[Robot control records]
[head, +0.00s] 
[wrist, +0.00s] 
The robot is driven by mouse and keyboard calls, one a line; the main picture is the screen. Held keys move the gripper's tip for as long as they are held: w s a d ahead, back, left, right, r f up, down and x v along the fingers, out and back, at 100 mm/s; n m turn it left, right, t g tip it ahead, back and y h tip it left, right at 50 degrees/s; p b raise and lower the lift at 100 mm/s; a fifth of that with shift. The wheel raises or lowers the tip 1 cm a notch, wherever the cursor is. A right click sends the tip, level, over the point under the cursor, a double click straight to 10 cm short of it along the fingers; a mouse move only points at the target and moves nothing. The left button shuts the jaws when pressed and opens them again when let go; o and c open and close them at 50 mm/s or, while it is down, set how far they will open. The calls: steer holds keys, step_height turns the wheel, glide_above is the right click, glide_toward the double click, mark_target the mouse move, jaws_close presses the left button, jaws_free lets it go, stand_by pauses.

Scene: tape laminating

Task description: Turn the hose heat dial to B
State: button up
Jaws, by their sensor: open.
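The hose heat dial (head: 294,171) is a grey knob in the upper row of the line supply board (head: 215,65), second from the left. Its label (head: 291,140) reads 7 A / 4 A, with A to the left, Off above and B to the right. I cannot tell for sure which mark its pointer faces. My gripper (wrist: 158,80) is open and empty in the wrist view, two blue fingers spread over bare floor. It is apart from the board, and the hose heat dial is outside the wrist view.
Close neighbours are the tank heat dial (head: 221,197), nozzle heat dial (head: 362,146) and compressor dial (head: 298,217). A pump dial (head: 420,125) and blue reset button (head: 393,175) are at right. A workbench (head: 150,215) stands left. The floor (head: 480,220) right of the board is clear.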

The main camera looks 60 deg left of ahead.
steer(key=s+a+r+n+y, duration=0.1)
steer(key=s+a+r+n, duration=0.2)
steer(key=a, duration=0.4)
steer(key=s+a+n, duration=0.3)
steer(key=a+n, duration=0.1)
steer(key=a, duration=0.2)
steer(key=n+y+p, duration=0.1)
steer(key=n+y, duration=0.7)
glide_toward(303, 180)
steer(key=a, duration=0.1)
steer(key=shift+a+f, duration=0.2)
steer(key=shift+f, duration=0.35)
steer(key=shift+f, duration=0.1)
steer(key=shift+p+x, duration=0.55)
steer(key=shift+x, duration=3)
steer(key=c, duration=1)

--

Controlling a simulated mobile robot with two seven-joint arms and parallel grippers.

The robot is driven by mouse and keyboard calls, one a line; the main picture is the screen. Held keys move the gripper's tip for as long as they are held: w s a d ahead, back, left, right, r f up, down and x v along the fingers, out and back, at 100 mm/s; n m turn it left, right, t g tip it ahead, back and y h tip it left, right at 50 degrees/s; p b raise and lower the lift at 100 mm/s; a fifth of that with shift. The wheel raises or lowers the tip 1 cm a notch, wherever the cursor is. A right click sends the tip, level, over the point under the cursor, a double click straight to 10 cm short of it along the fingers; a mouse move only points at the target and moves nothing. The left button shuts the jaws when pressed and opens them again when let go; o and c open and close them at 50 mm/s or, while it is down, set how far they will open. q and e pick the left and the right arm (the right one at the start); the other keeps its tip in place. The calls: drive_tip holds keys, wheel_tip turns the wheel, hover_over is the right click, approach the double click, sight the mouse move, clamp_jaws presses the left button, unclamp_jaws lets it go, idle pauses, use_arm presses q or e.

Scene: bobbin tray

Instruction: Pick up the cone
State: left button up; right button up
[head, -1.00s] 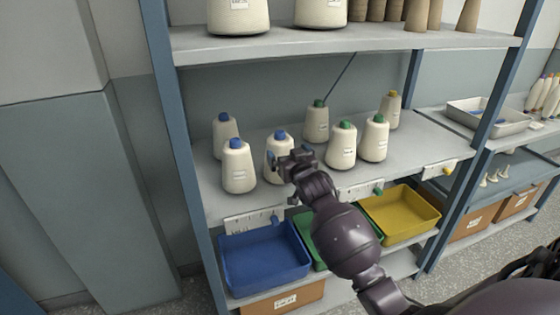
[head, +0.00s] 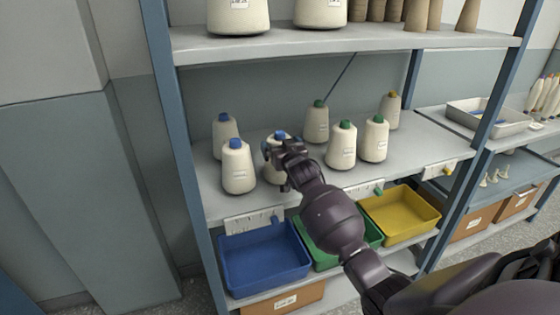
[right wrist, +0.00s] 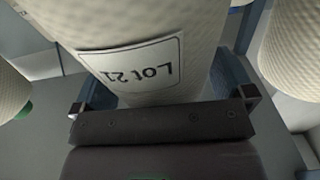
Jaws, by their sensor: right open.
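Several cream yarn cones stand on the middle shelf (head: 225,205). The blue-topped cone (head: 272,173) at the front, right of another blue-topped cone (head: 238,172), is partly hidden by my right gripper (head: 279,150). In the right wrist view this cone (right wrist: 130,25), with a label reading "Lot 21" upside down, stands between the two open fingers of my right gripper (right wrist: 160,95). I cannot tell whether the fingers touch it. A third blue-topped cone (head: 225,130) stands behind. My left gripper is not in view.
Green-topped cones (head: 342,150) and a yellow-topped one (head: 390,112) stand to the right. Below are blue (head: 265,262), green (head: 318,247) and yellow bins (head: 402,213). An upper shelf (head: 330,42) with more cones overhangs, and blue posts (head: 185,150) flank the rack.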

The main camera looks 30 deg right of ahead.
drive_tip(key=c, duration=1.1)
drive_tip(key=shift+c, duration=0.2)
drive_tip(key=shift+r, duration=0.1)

...

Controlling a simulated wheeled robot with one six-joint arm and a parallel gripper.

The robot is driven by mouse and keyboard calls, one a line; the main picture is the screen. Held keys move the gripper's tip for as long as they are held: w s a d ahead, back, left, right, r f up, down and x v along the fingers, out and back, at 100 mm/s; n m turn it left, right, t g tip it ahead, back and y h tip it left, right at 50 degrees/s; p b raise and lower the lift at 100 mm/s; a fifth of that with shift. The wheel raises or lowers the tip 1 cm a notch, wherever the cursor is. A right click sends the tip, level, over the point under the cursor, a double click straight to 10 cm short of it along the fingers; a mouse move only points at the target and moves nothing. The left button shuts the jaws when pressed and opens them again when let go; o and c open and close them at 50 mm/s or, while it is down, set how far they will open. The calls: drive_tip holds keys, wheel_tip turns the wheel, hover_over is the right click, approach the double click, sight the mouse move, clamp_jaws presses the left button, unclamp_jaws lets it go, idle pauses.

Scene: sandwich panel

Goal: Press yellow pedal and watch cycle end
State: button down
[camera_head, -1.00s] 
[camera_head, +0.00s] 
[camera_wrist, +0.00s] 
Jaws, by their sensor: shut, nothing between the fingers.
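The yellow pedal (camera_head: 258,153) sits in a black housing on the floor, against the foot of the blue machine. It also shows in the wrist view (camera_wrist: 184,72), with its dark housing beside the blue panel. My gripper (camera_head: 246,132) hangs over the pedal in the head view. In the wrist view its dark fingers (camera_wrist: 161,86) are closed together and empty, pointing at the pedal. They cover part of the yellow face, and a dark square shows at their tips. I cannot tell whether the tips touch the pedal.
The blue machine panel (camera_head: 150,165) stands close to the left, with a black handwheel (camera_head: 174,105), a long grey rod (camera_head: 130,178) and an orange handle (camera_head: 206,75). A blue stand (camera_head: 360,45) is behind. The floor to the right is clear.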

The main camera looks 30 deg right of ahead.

Exercise description | Provide only the count of lines in the material above that hold the word "joint".

Result of this exercise | 2